Existing PWRs like the AP-1000 design, Gen II solar thermal, and Gen I mechanical wind turbines, are looking like the only near term realistic solutions for displacing most hydrocarbon fuel consumption.  All Gen III tech is severely materials limited at the present time.  CO2 emissions keep going up every year because current Gen III tech cannot offer sufficient capacity for significant displacement of hydrocarbon fuels.

#75 Re: Not So Free Chat » Oil, Peak Oil, etc. » 2025-08-19 11:41:26

Why are there no photovoltaics factories powered by the very product coming out the loading docks of the factory?

If photovoltaics truly are the cheapest means of generating electricity and achieve energy payback so quickly, and fabrication / assembly of electronics requires lots of electricity, doesn't that seem like an absurdly obvious place to re-invest the supposedly cheapest energy that they create?

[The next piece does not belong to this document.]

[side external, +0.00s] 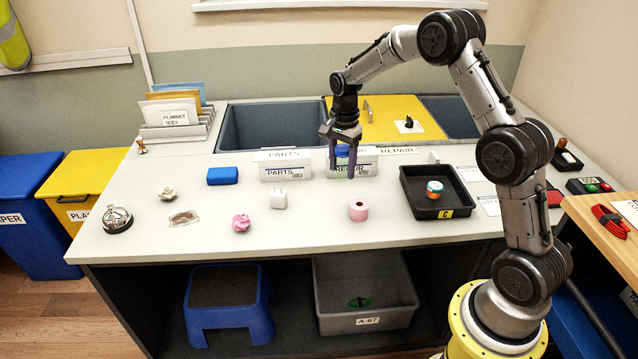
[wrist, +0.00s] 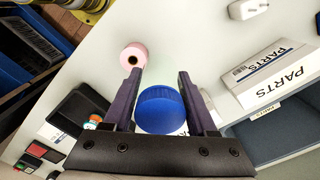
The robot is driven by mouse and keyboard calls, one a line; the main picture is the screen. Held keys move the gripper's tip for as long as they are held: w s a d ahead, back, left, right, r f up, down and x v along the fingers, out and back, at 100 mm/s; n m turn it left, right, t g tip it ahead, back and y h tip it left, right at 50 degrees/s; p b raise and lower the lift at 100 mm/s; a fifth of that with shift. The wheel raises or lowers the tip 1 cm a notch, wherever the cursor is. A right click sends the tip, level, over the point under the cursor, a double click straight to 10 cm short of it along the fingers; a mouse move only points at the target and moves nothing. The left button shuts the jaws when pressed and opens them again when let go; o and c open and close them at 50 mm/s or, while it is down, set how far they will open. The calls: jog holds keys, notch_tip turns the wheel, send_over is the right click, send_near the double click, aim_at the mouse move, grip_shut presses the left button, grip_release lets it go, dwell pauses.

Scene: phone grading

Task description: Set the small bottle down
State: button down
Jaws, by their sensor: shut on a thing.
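The small bottle shows a round blue cap (wrist: 160,110) in the wrist view, between my two dark fingers; its body is mostly hidden below the cap. In the side view a bit of the blue cap (side external: 342,151) shows between the fingers. My gripper (side external: 342,169) is shut on the bottle, pointing down in front of the white REPAIR box (side external: 366,166). The fingers also show in the wrist view (wrist: 158,78). Whether the bottle's base touches the counter is hidden.
The PARTS box (side external: 285,173) stands just left of my gripper. A pink roll (side external: 358,210) and a white plug (side external: 279,199) lie nearer the front. A black tray (side external: 410,184) marked C holds a small jar (side external: 434,189) to the right. Counter (side external: 318,213) between roll and plug is clear.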

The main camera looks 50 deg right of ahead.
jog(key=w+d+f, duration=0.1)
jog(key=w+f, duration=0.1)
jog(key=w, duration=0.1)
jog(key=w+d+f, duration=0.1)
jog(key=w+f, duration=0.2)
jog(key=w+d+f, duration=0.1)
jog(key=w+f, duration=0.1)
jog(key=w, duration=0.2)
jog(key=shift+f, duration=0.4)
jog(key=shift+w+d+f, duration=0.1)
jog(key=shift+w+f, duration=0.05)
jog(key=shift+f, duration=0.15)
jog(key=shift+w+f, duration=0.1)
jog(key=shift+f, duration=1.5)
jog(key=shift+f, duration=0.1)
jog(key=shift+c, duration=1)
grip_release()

Why is 90%+ of the world's photovoltaic cell production capacity powered by coal and assembled using the equivalent of indentured servants?

Why not re-power those giant wide-open rock pits where the input materials to make photovoltaics are mined?

Doesn't that seem like an equally obvious place to put them?

Is it not the least bit curious to people advocating for more photovoltaics to generate grid energy that the bulk of the energy used to create photovoltaics doesn't come from the supposedly cheapest form of energy?

The Unpopular Truth - Coal's importance for solar panel manufacturing, by Dr. Lars Schernikau

If people advocating for more of this nonsense cannot answer such questions with honesty, then maybe it's because they either don't have good answers or are being dishonest with themselves and others.